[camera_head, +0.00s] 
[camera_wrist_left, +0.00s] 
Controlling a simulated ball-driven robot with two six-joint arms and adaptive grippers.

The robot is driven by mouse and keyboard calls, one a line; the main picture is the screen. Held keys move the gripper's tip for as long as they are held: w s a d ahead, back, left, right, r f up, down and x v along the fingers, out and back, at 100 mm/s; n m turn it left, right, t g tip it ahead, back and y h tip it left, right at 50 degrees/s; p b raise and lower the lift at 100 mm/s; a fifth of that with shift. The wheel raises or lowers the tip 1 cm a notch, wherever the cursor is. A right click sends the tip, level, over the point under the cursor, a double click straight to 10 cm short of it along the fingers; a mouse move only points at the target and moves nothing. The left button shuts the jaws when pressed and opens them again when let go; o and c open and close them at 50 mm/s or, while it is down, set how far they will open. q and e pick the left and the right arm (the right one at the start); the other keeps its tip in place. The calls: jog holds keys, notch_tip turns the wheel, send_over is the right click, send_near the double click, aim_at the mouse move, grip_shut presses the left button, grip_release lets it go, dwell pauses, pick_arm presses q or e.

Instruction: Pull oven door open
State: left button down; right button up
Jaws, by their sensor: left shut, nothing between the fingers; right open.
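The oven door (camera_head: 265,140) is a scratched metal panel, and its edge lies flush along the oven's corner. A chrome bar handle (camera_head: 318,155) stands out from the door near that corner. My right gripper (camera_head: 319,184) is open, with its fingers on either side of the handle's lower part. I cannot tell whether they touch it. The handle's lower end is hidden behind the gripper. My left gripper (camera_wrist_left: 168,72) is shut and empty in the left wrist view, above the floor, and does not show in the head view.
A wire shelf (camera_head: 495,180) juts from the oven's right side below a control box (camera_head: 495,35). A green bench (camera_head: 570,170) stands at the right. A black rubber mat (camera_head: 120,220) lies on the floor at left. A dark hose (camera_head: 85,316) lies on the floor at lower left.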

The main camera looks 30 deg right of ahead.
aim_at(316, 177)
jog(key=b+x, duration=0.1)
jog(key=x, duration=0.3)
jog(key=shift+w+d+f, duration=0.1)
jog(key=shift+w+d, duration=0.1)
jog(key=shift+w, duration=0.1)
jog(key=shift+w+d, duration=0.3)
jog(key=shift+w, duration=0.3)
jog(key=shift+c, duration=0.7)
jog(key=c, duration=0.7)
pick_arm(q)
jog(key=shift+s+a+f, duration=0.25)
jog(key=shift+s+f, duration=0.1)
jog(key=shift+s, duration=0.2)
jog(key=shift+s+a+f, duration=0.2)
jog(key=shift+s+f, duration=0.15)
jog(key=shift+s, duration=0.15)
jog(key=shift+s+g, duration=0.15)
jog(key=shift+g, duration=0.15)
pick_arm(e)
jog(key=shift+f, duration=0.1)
##############################
* **Short problem**
The first line to be transcribed is the one containing "[camera_wrist_left, +0.00s]", and the last is the one containing "Controlling a simulated". Transcribe exactly those lines and nothing else.

* **Finished task**
[camera_wrist_left, +0.00s] 
Controlling a simulated ball-driven robot with two six-joint arms and adaptive grippers.

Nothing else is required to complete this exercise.